La modernisation de l’économie
n’a pas fait évoluer assez les mentalités.

Les enquêtes montrent de façon alarmante que les jeunes Coréens, ne veulent plus d’enfant. Chez les garçons la vasectomie devient une pratique courante (d’autant que l’avortement y est encore illégal, une situation que vient de condamner la Cour Constitutionnelle du pays). Près de 80% des jeunes femmes disent ne pas vouloir avoir d’enfant. Dans cette société considérée comme très patriarcale, le mariage, la famille, n’ont plus la cote. Evolution et libération des mœurs, craintes économiques, les raisons principales de ce rejet tiennent au coût de la vie, aux frais de maternité et d’éducation, aux salaires trop bas ou aux emplois instables, et bien sûr au manque de logement approprié. Pire encore, un quart des femmes interrogées ne veulent pas d’enfant car elles considèrent qu’ils ne peuvent vivre heureux dans la société coréenne.

On aurait pu croire que ces enfants si rares et si précieux étaient choyés. Mais tragiquement, le taux très élevé de suicides des adolescents tend à démontrer que leur vie n’est pas si facile. Parmi les raisons avancées, les chercheurs attribuent une forte influence au fait que le faible nombre d’enfants par famille fait peser sur leurs épaules de trop lourdes attentes. Hantise de l’échec scolaire: dans une société qui survalorise la réussite scolaire, la pression familiale souvent portée sur un seul individu conduit les jeunes à se supprimer plutôt qu’à décevoir.

Les conditions de vie économiques de la classe moyenne jouent un rôle majeur. Le rôle de la femme et sa place dans le monde du travail aussi. La modernisation de l’économie n’a pas fait évoluer assez les mentalités. Sociétés fortement patriarcales, qui surinvestissent et survalorisent la réussite masculine et elle seule, car c’est de l’homme que dépendra le foyer, ne laisse qu’une place bien médiocre aux femmes, et rien n’est fait pour les aider à concilier leurs vies professionnelles et leur vie de famille. Beaucoup témoignent encore d’avoir été forcées à quitter leur travail après le mariage, ou à l’arrivée de leur premier enfant.

Pour nombre de femmes, travailler
ou materner, il faut choisir!

Congés maternités, prise en charge des enfants par la crèche et l’école, contraintes professionnelles, pour nombre de femmes, travailler ou materner, il faut choisir! On se souvient au Japon des proclamations de Shinzo Abe pour inciter à embaucher des femmes. Le Japon comme la Corée connaissent un taux record d’activité des femmes. Mais à quels postes et pour quels revenus? Les courbes d’activités sont encore nettement façonnées en M, hausse après les études, abandon pour s’occuper des enfants, reprise après qu’ils ont quitté le nid, à moindre salaire et pour des fonctions subalternes, cela va de soi.

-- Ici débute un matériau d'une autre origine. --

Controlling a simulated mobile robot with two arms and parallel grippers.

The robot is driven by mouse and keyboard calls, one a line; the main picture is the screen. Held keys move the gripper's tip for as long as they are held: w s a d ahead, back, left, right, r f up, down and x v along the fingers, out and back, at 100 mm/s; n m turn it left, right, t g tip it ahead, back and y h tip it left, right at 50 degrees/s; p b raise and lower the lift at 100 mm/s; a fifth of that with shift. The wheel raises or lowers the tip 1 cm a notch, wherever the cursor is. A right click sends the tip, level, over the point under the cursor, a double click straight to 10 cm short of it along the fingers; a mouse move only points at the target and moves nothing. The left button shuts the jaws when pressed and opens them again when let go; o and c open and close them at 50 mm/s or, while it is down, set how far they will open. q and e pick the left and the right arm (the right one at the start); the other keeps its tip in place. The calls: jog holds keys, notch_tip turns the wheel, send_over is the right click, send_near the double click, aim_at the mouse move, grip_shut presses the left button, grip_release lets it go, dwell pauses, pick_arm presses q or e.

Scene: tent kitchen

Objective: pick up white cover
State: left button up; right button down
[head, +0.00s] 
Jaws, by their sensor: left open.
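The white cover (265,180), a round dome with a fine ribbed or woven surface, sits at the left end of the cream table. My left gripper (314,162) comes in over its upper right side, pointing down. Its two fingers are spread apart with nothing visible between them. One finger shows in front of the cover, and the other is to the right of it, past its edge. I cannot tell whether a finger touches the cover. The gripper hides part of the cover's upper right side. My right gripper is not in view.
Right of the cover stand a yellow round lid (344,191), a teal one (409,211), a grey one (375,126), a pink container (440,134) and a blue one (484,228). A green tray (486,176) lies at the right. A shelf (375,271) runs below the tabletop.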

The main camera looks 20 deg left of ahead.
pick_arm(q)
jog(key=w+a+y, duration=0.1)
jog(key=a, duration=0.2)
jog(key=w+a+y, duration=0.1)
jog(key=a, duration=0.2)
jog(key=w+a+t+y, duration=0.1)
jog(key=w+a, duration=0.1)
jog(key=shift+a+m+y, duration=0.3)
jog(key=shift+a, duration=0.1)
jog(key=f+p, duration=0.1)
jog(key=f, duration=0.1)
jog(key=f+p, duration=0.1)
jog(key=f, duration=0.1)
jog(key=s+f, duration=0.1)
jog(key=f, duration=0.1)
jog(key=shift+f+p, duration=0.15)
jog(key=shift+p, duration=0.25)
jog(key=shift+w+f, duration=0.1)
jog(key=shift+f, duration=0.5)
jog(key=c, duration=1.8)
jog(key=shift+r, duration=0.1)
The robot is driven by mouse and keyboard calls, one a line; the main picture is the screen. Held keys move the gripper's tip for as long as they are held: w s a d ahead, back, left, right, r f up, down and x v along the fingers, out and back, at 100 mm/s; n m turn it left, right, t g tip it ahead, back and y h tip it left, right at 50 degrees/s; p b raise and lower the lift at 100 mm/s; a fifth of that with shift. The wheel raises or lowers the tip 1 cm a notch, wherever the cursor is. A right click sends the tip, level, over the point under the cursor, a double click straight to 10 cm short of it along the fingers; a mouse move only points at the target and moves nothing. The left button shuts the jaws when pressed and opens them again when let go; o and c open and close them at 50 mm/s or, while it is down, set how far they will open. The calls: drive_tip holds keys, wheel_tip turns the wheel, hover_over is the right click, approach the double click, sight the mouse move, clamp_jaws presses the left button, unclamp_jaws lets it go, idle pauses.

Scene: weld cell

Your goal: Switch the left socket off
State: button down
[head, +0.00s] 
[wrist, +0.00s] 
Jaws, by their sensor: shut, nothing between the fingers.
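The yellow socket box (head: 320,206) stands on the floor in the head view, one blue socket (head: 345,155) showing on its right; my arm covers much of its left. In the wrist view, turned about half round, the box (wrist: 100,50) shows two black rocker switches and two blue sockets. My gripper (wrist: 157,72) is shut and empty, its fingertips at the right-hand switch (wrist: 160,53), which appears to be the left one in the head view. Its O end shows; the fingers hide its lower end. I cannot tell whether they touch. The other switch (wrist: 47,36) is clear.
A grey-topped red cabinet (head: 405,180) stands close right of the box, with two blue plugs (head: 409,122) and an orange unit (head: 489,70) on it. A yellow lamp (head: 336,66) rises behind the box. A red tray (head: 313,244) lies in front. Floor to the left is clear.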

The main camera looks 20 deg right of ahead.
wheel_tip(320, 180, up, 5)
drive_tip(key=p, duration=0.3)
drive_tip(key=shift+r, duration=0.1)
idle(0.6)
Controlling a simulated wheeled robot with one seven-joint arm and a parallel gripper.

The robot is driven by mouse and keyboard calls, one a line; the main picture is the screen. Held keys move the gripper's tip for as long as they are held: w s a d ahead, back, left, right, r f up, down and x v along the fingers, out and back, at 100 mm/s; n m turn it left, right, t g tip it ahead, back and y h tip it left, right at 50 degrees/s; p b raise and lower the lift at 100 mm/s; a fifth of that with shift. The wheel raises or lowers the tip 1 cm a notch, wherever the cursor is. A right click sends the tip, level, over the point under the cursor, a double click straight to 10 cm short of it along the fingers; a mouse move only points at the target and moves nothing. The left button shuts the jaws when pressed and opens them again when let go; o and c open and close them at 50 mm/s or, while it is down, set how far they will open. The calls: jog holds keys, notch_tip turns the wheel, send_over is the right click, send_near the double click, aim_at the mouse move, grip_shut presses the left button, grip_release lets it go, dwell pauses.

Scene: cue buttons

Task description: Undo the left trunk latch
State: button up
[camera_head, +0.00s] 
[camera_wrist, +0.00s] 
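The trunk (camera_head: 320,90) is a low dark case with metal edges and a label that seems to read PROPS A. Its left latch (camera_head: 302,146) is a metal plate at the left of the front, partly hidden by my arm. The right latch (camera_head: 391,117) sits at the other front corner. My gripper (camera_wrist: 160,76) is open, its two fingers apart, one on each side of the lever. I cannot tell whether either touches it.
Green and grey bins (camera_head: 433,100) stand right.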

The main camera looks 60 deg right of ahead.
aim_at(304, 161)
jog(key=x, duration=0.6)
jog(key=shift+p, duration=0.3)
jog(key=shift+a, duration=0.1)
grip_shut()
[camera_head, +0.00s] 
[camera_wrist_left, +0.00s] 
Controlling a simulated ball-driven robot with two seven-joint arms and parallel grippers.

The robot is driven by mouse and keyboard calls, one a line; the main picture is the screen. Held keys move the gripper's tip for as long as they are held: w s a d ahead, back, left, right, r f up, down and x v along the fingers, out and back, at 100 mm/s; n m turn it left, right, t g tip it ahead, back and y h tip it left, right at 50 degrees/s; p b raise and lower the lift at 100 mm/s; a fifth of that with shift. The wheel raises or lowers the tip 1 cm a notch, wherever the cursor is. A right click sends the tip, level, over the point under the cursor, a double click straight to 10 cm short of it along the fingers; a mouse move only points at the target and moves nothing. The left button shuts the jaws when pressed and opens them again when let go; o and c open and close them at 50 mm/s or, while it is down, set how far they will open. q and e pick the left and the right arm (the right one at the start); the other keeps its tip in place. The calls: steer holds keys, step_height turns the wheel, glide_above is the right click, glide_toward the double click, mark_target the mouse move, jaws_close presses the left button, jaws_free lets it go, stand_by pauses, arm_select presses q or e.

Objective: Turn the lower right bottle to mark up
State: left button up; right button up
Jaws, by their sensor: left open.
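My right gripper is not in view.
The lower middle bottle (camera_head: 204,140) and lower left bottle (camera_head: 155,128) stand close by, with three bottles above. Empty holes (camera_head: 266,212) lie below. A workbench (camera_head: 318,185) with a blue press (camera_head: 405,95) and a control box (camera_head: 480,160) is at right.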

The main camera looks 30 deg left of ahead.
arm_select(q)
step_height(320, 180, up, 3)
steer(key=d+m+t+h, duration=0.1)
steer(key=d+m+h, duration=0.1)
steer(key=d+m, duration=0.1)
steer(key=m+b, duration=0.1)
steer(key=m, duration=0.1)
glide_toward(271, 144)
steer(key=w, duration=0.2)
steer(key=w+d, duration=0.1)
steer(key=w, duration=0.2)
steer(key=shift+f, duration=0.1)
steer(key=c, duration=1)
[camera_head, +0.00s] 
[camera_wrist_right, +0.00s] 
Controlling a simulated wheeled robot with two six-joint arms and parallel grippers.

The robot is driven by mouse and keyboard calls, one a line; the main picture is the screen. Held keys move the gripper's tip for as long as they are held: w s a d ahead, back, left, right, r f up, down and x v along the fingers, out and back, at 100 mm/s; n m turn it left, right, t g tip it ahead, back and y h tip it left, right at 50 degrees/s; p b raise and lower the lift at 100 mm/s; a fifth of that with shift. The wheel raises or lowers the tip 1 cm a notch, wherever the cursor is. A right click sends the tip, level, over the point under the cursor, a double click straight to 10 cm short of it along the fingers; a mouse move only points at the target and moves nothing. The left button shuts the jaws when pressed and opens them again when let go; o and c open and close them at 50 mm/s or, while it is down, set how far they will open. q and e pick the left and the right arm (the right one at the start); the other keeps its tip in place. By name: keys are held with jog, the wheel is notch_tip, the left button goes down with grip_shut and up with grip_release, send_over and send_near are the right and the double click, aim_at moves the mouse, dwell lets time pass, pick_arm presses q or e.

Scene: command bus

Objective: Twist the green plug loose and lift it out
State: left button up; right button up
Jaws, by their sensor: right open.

Ces pays sont donc sur le chemin du dépeuplement. Comment maintenir un rythme de croissance adéquat? Quel avenir pour les plus âgés dont la longévité fait envie?  Le gouvernement commence à réagir en accroissant les budgets publics en faveur de crèches et d’écoles notamment. Mais ce sont toutes les mentalités et les pratiques qu’il faut adapter pour de bon. La politique familiale ne concerne pas seulement l’Etat. Saluons donc l’initiative de la maison Kering qui vient d’annoncer qu’elle étendait à tous ses salariés son congé parental payé de 14 semaines pour la naissance ou l’adoption d’un enfant. Un remarquable effort pour un groupe qui compte 60% de femmes dans ses effectifs totaux dont 51% de managers.

Sécurisation des parcours professionnels, aide financière et matérielle dans l’éducation des enfants, reste aussi à voir les pères «autorisés» à prendre et assumer leur part et le bonheur de s’occuper des enfants. Les nouvelles générations y sont plus enclines.

 

1 Fengging Chao, Patrick Gerland, Alex r. Coook, Leontine Alkema: “Systemetic assessement of the sex ratio at birth for all countries and estimation of national imbalances and regional reference levels” in Proceedings of the National Academy of Sciences PNAS, 15 avril 2019.